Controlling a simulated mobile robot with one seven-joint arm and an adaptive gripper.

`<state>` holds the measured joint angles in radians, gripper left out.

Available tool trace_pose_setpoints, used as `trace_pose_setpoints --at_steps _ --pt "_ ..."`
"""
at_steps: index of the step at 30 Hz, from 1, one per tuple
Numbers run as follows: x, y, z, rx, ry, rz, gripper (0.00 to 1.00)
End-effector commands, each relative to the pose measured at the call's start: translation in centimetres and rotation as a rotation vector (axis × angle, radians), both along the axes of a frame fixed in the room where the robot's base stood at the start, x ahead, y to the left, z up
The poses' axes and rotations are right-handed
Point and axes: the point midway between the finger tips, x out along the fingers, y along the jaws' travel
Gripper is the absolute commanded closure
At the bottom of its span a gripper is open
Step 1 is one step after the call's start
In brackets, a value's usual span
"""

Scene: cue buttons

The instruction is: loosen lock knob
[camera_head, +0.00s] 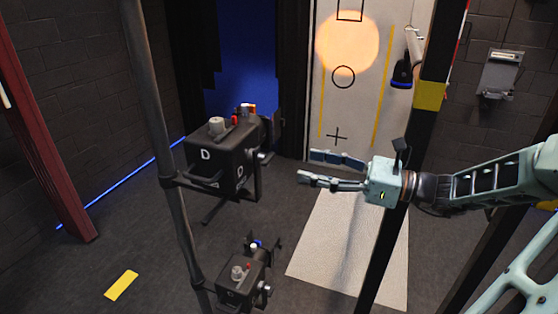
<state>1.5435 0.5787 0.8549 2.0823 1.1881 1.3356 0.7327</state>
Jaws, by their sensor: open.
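A black stage-light-like unit marked D (210,160) is mounted on a dark upright pole. I cannot tell which of these is the lock knob. My gripper (309,167) is to the right of the unit, its two fingers pointing left toward the side knob. The fingers are apart and empty, with a visible gap between the fingertips and the side knob.
A second, similar black unit (238,287) is lower on the same pole (155,90). A dark post with a yellow band (430,96) stands by my arm. An orange light spot (347,42) falls on a white panel.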

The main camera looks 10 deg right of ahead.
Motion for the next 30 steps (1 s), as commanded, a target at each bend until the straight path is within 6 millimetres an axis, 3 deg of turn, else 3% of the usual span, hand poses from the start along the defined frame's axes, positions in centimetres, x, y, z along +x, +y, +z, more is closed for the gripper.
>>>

################

- **What you will do**: Each line from the one that contains "Scene: cue buttons" to the end of the listing must be quoted exactly; no other line and no picture belongs in the copy.

- **Exercise answer**:
Scene: cue buttons

The instruction is: loosen lock knob
[camera_head, +0.00s] 
<state>1.5435 0.5787 0.8549 2.0823 1.1881 1.3356 0.7327</state>
Jaws, by their sensor: open.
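A black stage-light-like unit marked D (210,160) is mounted on a dark upright pole. I cannot tell which of these is the lock knob. My gripper (309,167) is to the right of the unit, its two fingers pointing left toward the side knob. The fingers are apart and empty, with a visible gap between the fingertips and the side knob.
A second, similar black unit (238,287) is lower on the same pole (155,90). A dark post with a yellow band (430,96) stands by my arm. An orange light spot (347,42) falls on a white panel.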

The main camera looks 10 deg right of ahead.
Motion for the next 30 steps (1 s), as commanded, a target at each bend until the straight path is within 6 millimetres an axis, 3 deg of turn, else 3% of the usual span, hand poses from the start along the defined frame's axes, positions in centimetres, x, y, z along +x, +y, +z, more is closed for the gripper.
>>>

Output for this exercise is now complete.